BEGIN Given records

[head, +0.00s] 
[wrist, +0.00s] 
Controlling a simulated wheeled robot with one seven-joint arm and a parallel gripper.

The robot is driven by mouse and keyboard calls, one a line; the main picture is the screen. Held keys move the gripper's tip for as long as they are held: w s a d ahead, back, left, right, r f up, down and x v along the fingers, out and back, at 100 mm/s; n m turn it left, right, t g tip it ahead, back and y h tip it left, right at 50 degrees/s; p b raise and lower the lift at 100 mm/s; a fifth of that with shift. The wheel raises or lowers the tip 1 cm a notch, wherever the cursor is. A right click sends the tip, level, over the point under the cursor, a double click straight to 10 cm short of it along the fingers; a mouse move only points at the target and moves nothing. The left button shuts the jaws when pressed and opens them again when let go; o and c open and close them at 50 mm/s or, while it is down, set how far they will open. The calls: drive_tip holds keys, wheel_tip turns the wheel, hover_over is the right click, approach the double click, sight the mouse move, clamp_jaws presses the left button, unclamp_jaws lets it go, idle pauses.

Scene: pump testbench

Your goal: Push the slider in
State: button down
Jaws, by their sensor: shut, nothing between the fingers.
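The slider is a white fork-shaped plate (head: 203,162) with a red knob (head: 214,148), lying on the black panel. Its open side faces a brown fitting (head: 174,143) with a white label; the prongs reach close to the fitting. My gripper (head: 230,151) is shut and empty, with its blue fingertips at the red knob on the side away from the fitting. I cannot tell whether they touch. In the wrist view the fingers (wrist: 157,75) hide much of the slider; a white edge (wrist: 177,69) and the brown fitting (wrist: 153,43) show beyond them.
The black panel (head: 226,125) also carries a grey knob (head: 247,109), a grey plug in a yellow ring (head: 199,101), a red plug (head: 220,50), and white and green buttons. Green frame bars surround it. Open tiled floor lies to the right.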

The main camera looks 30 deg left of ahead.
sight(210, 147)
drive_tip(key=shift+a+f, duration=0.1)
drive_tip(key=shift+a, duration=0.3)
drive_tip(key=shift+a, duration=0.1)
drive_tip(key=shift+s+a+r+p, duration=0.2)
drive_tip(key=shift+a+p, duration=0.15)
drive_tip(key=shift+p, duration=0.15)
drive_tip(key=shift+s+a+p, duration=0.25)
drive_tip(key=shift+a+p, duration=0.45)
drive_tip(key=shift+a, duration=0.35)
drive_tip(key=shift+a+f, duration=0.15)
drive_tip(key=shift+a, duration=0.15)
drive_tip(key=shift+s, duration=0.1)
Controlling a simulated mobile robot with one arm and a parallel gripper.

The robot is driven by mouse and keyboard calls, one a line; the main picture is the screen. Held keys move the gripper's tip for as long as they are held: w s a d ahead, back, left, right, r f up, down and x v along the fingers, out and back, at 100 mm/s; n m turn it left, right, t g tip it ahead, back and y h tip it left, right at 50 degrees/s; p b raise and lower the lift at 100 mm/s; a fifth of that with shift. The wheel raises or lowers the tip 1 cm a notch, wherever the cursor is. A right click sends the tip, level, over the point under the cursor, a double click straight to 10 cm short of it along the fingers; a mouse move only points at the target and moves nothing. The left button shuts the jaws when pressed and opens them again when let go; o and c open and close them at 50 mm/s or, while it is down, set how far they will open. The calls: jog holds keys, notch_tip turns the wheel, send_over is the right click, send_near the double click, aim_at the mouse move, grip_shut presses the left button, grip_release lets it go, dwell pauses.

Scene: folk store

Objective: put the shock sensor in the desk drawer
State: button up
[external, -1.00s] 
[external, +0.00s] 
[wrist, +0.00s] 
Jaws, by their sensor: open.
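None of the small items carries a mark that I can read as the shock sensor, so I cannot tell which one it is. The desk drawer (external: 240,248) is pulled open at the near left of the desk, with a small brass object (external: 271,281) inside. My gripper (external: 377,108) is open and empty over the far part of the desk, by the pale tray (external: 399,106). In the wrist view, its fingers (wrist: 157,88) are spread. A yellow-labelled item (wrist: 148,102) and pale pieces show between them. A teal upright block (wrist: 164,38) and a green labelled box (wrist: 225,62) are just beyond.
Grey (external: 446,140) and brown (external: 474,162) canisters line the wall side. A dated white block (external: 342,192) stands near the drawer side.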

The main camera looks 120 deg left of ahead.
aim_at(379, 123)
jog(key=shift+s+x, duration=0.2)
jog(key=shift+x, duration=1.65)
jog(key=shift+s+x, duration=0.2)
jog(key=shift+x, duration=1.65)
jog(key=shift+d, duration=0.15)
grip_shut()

END Given records
BEGIN Given records

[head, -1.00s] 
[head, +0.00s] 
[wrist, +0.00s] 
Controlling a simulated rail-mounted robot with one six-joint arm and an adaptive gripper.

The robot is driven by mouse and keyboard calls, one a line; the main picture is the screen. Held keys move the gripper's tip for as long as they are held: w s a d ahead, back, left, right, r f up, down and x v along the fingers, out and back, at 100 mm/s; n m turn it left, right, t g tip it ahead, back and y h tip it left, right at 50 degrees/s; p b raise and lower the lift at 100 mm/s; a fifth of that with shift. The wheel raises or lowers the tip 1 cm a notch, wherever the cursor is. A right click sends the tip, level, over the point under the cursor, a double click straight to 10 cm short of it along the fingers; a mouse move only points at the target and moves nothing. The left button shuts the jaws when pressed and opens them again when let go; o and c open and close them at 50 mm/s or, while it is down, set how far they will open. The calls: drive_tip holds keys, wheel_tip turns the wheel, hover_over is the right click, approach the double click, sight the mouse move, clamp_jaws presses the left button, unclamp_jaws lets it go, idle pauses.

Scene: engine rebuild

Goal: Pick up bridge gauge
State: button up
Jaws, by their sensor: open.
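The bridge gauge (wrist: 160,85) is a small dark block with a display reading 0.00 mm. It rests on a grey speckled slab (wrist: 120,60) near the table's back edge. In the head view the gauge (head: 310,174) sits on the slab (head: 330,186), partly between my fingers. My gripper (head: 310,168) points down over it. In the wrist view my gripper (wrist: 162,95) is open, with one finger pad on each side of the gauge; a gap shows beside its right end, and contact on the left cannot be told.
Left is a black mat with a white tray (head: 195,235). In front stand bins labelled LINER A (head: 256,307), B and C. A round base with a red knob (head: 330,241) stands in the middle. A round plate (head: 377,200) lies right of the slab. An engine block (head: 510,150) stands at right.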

END Given records
BEGIN Given records

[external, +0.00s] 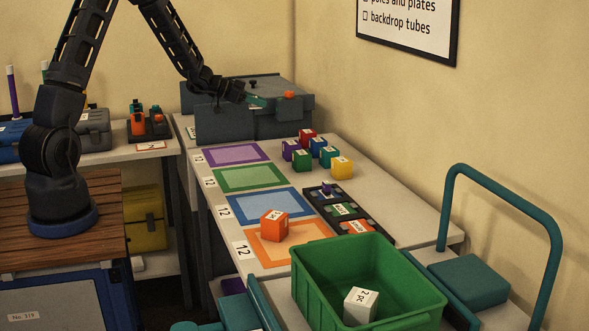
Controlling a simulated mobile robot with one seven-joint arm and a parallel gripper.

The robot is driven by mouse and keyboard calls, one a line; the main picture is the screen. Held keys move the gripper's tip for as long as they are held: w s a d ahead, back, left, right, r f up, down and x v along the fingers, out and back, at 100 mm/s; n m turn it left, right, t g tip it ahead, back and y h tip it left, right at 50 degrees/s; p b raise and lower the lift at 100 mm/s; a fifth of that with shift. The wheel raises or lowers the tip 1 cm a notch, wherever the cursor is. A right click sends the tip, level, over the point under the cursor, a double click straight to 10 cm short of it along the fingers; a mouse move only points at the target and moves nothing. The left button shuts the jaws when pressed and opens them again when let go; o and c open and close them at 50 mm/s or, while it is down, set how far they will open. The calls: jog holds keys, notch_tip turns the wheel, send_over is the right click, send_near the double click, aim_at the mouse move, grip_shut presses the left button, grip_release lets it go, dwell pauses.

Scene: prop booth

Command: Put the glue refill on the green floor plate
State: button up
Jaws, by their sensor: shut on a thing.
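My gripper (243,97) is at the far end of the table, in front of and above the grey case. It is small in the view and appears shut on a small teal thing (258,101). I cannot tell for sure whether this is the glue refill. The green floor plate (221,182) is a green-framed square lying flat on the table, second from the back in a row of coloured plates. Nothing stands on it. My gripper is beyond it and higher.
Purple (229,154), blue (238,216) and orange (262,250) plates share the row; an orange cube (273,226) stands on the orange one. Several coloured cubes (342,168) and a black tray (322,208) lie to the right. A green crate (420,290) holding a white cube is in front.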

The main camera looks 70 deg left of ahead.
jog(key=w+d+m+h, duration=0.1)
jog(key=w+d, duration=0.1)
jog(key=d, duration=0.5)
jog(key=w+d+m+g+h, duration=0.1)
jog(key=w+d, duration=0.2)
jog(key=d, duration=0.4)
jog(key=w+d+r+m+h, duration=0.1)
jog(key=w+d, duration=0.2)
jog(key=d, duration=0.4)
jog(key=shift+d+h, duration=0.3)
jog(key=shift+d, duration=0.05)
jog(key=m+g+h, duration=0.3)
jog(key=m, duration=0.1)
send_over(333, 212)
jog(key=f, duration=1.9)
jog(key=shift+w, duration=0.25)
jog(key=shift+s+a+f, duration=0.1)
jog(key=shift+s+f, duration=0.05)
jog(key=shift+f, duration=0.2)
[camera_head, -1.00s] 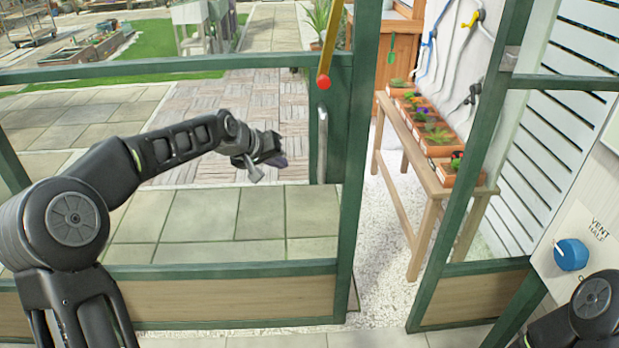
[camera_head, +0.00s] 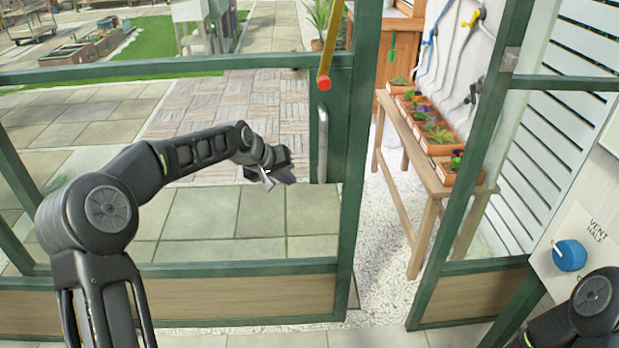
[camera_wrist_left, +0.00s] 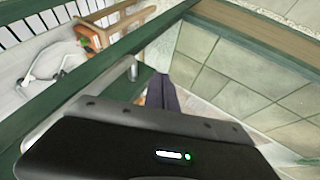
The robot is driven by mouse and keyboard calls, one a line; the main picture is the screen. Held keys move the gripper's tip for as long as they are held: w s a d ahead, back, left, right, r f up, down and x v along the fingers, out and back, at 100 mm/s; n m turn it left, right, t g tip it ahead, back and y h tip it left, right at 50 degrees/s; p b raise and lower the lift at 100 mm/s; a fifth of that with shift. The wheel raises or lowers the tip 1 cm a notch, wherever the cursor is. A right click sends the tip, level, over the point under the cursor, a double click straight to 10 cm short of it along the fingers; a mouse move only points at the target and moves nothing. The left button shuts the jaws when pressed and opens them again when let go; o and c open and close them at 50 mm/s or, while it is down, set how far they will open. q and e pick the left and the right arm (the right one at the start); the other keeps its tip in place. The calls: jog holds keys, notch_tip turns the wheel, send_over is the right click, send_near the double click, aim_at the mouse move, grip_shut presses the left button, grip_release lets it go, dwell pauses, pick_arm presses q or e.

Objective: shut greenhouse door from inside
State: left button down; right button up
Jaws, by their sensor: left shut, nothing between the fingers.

END Given records

● **Work instructions**
Give again, word for word, every line of the listing above from the one with "State: left button down; right button up" to the one with "Jaws, by their sensor: left", both inclusive, and nothing beyond them.

● **Expected answer**
State: left button down; right button up
Jaws, by their sensor: left shut, nothing between the fingers.

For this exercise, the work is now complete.